• _WHAT IS NEEDED_
Without the pictures, extract every line from the start of the material to the line containing "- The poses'", both ends included.
** begin **
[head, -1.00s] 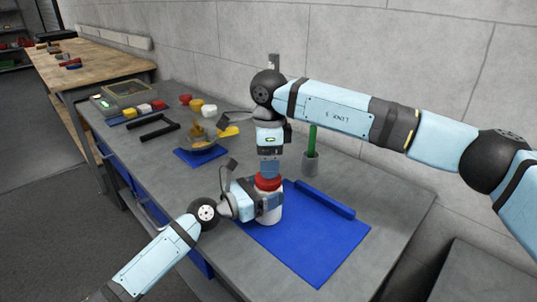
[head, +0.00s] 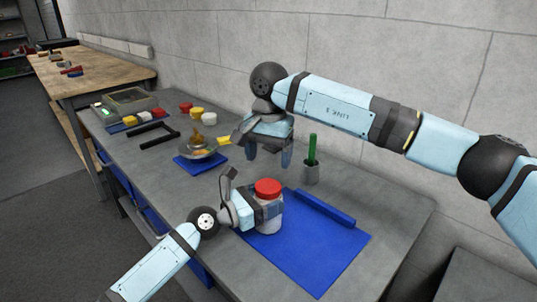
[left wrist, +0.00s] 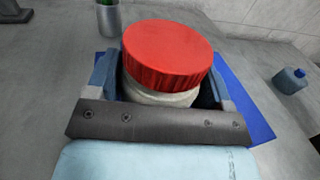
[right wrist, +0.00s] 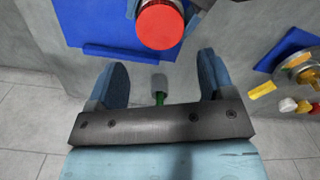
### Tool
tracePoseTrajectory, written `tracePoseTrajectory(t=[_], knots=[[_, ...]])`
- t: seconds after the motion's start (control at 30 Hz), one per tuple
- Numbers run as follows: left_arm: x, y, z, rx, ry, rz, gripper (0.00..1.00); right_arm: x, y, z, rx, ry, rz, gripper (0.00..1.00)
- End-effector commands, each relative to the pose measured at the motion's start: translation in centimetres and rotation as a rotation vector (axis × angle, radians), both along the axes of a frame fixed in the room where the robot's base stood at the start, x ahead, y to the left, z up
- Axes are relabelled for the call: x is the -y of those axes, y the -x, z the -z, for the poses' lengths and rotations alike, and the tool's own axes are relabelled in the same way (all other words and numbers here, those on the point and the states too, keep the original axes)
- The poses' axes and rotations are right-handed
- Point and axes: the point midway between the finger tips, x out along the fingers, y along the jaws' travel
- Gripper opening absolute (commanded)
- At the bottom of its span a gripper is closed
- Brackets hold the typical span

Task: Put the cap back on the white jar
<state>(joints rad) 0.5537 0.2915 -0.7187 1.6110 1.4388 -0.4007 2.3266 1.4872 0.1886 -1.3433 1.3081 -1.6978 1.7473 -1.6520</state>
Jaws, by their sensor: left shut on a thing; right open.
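The white jar (head: 268,224) stands upright on the blue mat (head: 310,250). The red cap (head: 268,187) sits on top of it, covering its mouth; it also shows in the left wrist view (left wrist: 168,52) and the right wrist view (right wrist: 160,25). I cannot tell how tightly it is on. My left gripper (head: 266,208) is shut around the jar's body below the cap, hiding part of the jar. My right gripper (head: 270,156) is open and empty, above and behind the jar, clear of the cap.
A grey cup (head: 311,173) with a green-handled tool stands behind the mat. A blue bar (head: 325,207) lies along the mat's far edge. A bowl-like object on a small blue mat (head: 186,163), a black handle-shaped piece (head: 152,132) and coloured blocks are to the left.

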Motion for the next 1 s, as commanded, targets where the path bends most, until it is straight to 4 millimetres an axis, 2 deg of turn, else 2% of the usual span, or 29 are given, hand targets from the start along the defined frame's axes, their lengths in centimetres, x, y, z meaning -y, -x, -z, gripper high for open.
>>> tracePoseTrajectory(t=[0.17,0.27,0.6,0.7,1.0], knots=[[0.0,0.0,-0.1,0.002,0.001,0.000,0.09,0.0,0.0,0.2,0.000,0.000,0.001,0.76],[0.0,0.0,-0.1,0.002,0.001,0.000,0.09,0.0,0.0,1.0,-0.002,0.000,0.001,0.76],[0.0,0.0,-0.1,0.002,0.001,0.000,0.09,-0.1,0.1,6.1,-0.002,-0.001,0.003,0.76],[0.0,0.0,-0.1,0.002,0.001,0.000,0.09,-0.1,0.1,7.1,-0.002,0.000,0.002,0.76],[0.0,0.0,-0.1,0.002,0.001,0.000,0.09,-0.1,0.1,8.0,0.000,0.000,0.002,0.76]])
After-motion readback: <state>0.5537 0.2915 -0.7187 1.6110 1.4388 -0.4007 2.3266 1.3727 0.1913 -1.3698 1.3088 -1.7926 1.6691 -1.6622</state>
** end **
• _COMPLETED TASK_
[head, -1.00s] 
[head, +0.00s] 
[left wrist, +0.00s] 
[right wrist, +0.00s] 
### Tool
tracePoseTrajectory, written `tracePoseTrajectory(t=[_], knots=[[_, ...]])`
- t: seconds after the motion's start (control at 30 Hz), one per tuple
- Numbers run as follows: left_arm: x, y, z, rx, ry, rz, gripper (0.00..1.00); right_arm: x, y, z, rx, ry, rz, gripper (0.00..1.00)
- End-effector commands, each relative to the pose measured at the motion's start: translation in centimetres and rotation as a rotation vector (axis × angle, radians), both along the axes of a frame fixed in the room where the robot's base stood at the start, x ahead, y to the left, z up
- Axes are relabelled for the call: x is the -y of those axes, y the -x, z the -z, for the poses' lengths and rotations alike, and the tool's own axes are relabelled in the same way (all other words and numbers here, those on the point and the states too, keep the original axes)
- The poses' axes and rotations are right-handed

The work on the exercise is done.